Thanks for your help!

yeah whats the difference between the two font families (or are there more than two?).

One is a sans serif which will be used throughout the site. The other is a serif which I’d like to use for testimonials, and maybe other areas. I’m planning only for 2 right now, but it’s possible that I will want a different header font as well, which would make it 3.

The testimonials will be scattered throughout the home page, so I’d like an easy way to keep them consistent.

okay, couple of approaches here - one is you could extend the text-style utility class and do something say text-style-serif or you could just create a combo class on say a custom class.

So lets say you have a testimonial component - and the actual testimonial text has a custom class like testimonial_text - you could add a combo class modifier is-serif to that class, and it'll change it to the serif font you want.

In order to do this though, you'll first lay down a new div, give it just the class is-serif and then set the font family for that div - nothing else. Then delete that div. To preserve this combo class so that it doesn't accidentally get deleted when you clean up your CSS, you would need to apply it to something on the style guide page - duplicate a header and add this combo class.

If this was all jibberish to you, I apologize. I would read over Class Strategy 1 and Class Strategy 2 - specifically around utility classes and custom classes to get familiar with the redirection I am taking you - and then if you have more specific questions around this - sharing a read-only would help a lot to provide more concrete direction/examples as well.

https://finsweet.com/client-first/docs/classes-strategy-1
https://finsweet.com/client-first/docs/classes-strategy-2

Thank you! I will definitely read the docs, and play around with the approaches you provided.

Awesome! If anyone has anything to add or opinions on this matter would love to keep the discussion going. Questions like this get me fired up! There's many ways to interpret CF strategies. 😄

Here's a similar issue I haven't figured out yet... When using a layout where the heading has a class of text-align-center, what do I do on smaller breakpoints when I want the heading to be left-aligned?

Changing the style of the class would be silly, and removing the class breaks it on larger breakpoints. Should I add some sort of combo class like text-align-left-mobile-landscape? Would love your thoughts!

yeah so in that case you would just use the Finsweet Chrome Extension and use the Merge Combo Classes - which will grab all the styles from the combo class and merge it into a custom class for that component. So lets say that its a heading in the layout1_component.

layout1_component
layout1_content
margin-bottom margin-small text-align-center
h1

I would just select the div that has those 3 combo classes on it, open up merge combo classes, and type layout1_heading. Once complete, it'll take all of those combo classes and merge it into a new class layout1_heading and in most cases, I'll even move this class down to the heading itself - rather than a wrapping div.

In most cases, shortly after I have pasted a component into a page, I have already renamed the component to make sense for the actual section.

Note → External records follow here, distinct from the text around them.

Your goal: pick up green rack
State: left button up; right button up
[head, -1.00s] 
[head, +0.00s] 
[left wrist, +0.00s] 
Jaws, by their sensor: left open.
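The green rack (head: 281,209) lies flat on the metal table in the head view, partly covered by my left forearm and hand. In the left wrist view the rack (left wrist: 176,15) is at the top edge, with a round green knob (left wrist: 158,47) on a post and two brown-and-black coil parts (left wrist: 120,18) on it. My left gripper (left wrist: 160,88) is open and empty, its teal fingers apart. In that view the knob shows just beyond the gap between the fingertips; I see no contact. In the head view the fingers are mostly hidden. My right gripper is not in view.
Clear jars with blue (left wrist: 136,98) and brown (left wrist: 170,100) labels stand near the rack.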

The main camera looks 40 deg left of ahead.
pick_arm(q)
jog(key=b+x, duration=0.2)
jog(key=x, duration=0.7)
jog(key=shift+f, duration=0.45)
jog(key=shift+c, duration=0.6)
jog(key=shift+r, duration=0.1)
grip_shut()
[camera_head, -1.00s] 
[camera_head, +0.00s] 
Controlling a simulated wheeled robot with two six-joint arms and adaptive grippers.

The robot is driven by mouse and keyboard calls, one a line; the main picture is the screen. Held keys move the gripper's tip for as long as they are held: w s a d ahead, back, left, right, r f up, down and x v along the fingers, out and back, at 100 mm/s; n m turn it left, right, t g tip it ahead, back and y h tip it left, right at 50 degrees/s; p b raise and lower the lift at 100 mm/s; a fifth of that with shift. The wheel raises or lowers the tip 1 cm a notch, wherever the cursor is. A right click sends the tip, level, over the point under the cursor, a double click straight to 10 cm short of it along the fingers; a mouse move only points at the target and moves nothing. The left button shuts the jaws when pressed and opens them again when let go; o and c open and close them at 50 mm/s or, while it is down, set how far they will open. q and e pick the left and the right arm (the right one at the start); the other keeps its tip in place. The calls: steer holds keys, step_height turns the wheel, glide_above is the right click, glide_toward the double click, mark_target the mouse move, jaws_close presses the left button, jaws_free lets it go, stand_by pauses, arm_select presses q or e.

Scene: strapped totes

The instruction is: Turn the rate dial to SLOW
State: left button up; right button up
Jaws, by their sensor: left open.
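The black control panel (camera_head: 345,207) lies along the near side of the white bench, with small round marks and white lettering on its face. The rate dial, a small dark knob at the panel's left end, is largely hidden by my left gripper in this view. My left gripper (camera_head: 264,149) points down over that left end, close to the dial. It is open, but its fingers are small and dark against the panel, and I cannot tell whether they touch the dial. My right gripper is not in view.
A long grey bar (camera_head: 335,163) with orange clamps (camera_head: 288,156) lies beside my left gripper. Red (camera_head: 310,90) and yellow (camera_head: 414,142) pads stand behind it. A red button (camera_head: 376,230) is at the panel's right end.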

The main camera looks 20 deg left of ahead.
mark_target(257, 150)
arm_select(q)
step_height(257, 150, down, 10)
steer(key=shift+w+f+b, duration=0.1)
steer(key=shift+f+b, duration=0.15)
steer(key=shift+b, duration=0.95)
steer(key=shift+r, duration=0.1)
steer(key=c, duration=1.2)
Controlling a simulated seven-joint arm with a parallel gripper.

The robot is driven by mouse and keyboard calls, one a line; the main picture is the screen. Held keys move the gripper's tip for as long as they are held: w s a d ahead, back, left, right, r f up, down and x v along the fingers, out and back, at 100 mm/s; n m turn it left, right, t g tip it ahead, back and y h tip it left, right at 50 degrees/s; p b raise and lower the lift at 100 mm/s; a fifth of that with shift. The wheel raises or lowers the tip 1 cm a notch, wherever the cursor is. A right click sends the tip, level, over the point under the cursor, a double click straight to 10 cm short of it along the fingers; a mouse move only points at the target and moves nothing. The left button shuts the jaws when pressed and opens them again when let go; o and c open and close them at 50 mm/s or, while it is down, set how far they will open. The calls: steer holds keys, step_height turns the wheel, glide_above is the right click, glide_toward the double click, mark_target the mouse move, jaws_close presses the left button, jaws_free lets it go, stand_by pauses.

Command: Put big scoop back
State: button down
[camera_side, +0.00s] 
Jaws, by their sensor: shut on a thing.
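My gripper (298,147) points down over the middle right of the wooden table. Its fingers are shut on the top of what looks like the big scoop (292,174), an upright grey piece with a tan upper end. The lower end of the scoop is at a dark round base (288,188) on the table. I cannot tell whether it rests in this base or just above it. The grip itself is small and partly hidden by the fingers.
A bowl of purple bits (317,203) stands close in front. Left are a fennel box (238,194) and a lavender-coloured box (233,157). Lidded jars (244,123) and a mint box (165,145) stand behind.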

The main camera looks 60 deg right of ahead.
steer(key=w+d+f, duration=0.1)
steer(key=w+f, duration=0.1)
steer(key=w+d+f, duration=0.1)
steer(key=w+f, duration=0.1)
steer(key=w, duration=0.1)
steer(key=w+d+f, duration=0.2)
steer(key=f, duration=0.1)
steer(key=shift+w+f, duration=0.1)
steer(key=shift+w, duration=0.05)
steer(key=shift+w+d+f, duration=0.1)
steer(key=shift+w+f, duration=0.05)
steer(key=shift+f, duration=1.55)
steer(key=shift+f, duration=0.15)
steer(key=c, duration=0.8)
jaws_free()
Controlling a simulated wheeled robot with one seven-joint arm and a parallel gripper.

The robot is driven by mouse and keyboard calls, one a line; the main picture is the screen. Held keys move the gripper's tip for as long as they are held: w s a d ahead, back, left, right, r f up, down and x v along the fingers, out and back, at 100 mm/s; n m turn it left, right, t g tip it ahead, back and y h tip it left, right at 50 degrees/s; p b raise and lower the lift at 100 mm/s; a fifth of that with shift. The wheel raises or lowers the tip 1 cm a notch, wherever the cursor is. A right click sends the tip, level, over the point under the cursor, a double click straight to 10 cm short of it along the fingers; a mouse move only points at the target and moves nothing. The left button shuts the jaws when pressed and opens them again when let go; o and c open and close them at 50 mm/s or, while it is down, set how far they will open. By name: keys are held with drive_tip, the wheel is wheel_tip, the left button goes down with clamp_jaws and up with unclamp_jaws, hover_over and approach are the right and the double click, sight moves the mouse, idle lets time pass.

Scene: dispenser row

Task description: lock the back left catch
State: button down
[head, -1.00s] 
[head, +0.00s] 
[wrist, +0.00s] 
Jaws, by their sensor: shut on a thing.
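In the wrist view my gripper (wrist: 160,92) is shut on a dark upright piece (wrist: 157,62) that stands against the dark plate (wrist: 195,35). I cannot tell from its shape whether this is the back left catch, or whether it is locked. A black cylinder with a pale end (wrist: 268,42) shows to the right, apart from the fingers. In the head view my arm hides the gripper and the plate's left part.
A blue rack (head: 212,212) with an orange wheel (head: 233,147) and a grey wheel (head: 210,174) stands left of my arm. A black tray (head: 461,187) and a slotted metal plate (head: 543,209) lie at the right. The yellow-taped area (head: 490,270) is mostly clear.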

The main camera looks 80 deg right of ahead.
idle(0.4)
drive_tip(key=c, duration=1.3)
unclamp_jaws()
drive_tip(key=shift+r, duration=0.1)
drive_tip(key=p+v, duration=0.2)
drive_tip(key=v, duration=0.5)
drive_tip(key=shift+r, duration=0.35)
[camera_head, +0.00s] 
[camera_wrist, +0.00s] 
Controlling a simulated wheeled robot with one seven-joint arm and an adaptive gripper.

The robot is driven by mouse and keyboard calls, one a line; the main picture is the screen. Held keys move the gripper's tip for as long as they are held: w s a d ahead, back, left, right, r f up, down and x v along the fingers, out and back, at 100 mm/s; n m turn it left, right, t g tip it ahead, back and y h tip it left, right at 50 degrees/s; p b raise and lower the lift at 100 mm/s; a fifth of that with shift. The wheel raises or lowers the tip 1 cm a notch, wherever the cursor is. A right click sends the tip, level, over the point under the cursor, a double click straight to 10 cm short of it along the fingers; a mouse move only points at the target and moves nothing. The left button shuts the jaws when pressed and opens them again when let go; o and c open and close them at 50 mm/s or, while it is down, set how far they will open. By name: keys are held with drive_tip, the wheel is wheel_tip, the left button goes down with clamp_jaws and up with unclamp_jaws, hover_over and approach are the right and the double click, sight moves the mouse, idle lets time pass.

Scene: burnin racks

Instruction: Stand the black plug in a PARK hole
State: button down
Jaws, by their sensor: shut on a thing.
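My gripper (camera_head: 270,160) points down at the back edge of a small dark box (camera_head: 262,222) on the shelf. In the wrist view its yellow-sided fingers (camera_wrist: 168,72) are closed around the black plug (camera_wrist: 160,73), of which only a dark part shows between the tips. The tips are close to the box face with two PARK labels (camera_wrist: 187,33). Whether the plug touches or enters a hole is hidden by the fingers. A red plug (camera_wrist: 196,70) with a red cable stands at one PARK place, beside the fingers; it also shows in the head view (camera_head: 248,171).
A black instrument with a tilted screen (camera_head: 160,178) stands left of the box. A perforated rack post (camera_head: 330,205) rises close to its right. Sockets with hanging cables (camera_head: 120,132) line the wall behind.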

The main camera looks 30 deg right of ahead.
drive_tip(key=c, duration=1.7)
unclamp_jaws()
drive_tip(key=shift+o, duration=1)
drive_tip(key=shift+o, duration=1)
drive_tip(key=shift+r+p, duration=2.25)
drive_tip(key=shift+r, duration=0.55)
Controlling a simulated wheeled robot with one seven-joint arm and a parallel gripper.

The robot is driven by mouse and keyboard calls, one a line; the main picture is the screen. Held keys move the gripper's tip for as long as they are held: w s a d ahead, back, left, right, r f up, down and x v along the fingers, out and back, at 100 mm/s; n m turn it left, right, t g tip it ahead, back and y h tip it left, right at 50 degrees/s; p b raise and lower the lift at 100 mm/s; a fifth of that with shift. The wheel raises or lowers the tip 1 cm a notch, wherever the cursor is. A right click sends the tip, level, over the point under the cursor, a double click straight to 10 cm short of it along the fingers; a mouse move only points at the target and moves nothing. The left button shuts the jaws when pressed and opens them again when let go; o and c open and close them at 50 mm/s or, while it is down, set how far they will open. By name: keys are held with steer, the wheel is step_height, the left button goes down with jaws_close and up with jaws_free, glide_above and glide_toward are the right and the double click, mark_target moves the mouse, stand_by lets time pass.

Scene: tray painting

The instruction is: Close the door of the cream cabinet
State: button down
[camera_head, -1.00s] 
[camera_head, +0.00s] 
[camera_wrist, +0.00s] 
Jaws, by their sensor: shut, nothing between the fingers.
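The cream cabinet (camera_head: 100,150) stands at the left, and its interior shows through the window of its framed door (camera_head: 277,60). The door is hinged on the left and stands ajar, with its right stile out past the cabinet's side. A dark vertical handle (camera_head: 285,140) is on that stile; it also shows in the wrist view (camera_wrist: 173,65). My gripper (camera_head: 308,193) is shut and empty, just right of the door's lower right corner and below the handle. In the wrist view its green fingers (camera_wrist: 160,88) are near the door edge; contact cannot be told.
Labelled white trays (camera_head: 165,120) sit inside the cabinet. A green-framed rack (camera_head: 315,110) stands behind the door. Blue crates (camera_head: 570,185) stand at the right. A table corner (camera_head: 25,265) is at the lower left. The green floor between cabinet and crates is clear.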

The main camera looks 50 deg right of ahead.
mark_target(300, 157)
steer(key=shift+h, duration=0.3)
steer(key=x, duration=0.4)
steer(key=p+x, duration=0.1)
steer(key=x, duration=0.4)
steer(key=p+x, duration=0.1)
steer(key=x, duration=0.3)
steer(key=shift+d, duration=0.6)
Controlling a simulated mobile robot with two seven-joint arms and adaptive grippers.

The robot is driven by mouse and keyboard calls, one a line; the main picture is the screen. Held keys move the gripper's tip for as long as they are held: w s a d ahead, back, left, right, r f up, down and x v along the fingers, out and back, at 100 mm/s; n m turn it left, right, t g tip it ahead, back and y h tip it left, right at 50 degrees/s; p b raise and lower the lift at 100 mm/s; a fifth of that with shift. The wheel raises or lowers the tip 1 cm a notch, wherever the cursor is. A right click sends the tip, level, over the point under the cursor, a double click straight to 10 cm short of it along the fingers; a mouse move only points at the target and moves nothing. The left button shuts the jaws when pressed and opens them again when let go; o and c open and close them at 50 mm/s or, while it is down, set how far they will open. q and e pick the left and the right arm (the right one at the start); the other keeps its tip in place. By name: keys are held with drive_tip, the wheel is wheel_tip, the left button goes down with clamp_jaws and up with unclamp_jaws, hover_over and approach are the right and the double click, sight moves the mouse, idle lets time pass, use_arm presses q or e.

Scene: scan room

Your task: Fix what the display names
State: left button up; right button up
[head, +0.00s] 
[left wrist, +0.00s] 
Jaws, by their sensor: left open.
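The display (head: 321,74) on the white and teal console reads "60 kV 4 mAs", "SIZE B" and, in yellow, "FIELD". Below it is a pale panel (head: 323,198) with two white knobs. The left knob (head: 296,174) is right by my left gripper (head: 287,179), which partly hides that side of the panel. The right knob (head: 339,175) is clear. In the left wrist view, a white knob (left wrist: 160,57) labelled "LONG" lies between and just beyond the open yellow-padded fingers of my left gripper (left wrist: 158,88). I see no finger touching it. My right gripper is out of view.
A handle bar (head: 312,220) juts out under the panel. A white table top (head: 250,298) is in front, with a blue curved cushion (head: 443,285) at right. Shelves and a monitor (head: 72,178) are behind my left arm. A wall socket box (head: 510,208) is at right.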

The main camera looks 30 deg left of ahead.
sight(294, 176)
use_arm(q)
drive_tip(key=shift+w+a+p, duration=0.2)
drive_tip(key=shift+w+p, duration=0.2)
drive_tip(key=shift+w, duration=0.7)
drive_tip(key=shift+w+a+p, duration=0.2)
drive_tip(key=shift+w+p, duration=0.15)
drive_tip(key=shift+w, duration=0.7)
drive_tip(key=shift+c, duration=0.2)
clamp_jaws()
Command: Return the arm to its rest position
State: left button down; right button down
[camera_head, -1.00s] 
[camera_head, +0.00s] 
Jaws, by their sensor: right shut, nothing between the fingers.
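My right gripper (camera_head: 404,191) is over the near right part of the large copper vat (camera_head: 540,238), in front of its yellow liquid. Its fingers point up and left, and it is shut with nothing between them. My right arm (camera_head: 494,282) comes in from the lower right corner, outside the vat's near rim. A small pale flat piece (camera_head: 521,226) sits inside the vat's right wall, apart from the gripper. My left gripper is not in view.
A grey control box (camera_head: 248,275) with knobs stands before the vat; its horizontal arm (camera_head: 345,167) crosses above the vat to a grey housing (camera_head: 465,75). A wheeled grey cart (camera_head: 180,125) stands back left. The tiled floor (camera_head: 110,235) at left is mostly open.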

But in some cases, maybe I'm just getting right into some customizations, in which case I'll just use the component's naming convention so that when I do rename, it'll all clean up nicely.

I feel like CF gets a bad rap from some folks because they aren't using custom classes, but in actuality, you should be creating custom classes - but just with a high level of intentionality, while still following some of the naming conventions.

For the Relume components - we ship our components with a few extra wrapping divs because its easier to decouple, remove, and modify them once you paste them in but in realty - I'm removing like 3-4 divs per component almost every time, and combining them into combo classes or simplifying and usually for the reasons you just highlighted.

Okay this makes a lot of sense!! Thanks so much Matt. Do you have a project I could take a look at where you use this approach?

sure! I'll DM a read-only link to anyone that would like to see it - send one to you now!